Ausgefeiltes Messsystem für die Justierung

„Für diese Arbeiten verwenden wir das Einstellgerät UNISET-V, das MAPAL speziell für dieses hohe Werkzeuggewicht ausgelegt hat“, sagt Werner Hanusch. In der bei GRÜNER eingesetzten Ausstattung hat das Gerät zudem zwei Bildschirme. So können die Mitarbeiter im Einstellraum sowohl die Grundeinstellungen im Auge behalten als auch zeitgleich bestimmte Details mit erhöhter Auflösung betrachten. Das ist insbesondere bei der Feineinstellung hilfreich. Der Hauptbildschirm zeigt hierbei kontinuierlich die wesentlichen Zahlenangaben an. Für jedes Werkzeug muss zunächst ein Mess- und Einstellprogramm erstellt werden. GRÜNER setzt das UNISET-V sowohl für die Grundeinstellung eines neu angelieferten Werkzeugs als auch zum Nachjustieren ein. Für eine Nachjustierung sind beispielsweise in der Regel ein bis zwei Arbeitsstunden einzuplanen. Fertig eingestellte Werkzeuge hält GRÜNER bis zu ihrem Einsatz im UNIBASE-M Werkzeugausgabesystem von MAPAL vor.
Das von MAPAL gelieferte Feinbohr-Stufenwerkzeug mit 20 Stufen ist mit 58 PKD-Schneiden sowie 22 PKD-Führungsleisten bestückt. 

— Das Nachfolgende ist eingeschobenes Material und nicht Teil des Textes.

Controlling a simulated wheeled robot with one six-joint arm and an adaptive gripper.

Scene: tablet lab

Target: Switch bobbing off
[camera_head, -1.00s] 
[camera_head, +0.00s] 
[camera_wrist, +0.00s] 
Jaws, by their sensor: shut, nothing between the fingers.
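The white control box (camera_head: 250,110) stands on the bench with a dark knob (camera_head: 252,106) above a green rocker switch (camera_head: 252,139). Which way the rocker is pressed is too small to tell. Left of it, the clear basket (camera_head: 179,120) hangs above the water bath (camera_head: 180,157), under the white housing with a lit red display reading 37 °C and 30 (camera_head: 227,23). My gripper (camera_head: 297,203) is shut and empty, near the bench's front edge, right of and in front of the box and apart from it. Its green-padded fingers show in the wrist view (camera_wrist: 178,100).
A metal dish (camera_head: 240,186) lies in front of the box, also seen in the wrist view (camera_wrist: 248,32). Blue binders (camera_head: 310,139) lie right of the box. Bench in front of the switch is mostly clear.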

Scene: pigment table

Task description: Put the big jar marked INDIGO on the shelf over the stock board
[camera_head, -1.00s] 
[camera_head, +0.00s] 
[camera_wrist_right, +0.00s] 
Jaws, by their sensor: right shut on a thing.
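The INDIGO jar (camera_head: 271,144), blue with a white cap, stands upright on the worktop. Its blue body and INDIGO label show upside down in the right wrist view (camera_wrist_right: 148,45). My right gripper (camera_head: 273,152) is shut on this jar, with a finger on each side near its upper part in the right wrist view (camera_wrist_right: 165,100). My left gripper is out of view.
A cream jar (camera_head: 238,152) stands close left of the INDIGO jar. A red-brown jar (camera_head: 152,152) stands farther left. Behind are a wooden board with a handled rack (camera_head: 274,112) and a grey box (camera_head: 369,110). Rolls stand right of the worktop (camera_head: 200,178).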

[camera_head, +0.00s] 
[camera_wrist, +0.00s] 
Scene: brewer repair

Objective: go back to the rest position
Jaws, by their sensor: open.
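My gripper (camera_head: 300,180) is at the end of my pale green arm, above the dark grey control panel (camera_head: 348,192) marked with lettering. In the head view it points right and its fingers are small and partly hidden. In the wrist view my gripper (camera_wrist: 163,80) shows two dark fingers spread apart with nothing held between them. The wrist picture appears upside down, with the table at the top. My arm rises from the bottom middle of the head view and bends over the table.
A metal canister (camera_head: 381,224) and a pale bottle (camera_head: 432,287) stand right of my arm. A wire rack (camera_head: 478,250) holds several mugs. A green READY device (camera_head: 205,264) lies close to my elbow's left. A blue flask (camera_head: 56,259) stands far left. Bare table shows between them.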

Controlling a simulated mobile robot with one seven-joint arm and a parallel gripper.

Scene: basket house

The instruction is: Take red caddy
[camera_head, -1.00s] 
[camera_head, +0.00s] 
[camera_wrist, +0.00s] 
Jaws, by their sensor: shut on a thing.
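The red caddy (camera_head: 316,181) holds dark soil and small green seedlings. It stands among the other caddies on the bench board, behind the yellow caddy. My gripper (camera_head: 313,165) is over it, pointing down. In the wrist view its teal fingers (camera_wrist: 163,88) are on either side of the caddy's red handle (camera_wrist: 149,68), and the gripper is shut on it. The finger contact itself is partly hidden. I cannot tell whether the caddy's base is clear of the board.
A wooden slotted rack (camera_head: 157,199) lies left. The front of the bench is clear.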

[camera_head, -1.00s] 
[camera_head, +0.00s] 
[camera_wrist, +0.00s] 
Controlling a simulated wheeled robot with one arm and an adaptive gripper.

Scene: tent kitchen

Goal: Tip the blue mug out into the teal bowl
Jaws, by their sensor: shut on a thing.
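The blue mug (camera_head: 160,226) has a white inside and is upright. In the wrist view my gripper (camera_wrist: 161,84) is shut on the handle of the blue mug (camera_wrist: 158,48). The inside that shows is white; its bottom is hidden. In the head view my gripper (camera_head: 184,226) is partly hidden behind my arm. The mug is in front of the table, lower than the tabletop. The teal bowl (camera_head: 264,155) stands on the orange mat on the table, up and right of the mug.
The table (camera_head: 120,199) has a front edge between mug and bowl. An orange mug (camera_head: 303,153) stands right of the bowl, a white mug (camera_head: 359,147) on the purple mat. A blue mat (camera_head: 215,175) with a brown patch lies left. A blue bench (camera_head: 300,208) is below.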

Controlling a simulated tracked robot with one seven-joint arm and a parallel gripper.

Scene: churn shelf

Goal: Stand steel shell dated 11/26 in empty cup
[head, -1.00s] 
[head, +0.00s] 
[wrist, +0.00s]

Gemeinsame Messsystem-Entwicklung

„Da wir mit dem derzeitigen Einstellgerät von den Dimensionen der Prüfobjekte her an die Grenze kommen, beteiligen wir uns zusammen mit MAPAL an der Entwicklung eines größeren Nachfolgesystems“, sagt Eberhard Lang. Diese aus der jahrzehntelangen engen Zusammenarbeit gewachsene Partnerschaft auch bei Entwicklungsprojekten sei eine wesentliche Grundlage für den eigenen Erfolg. Bei solchen Werkzeugen sei der enge Kontakt der beteiligten Experten elementar, da die Anforderungen an das Werkzeug deutlich über die Angaben in Bauteil- und Werkzeugzeichnung hinausgehen. Gerade bei den besonders anspruchsvollen Bearbeitungsaufgaben, die bei GRÜNER zum Alltagsgeschäft gehören, sei dieses Zusammenspiel entscheidend für den Erfolg. Denn letztlich hingen die Qualität des Produkts und die Produktivität des Herstellprozesses entscheidend von der Perfektion des Werkzeugs und der Sorgfalt bei seiner Einstellung ab.
Die Schneiden können mithilfe zahlreicher Stellschrauben in verschiedene Richtungen feinjustiert werden.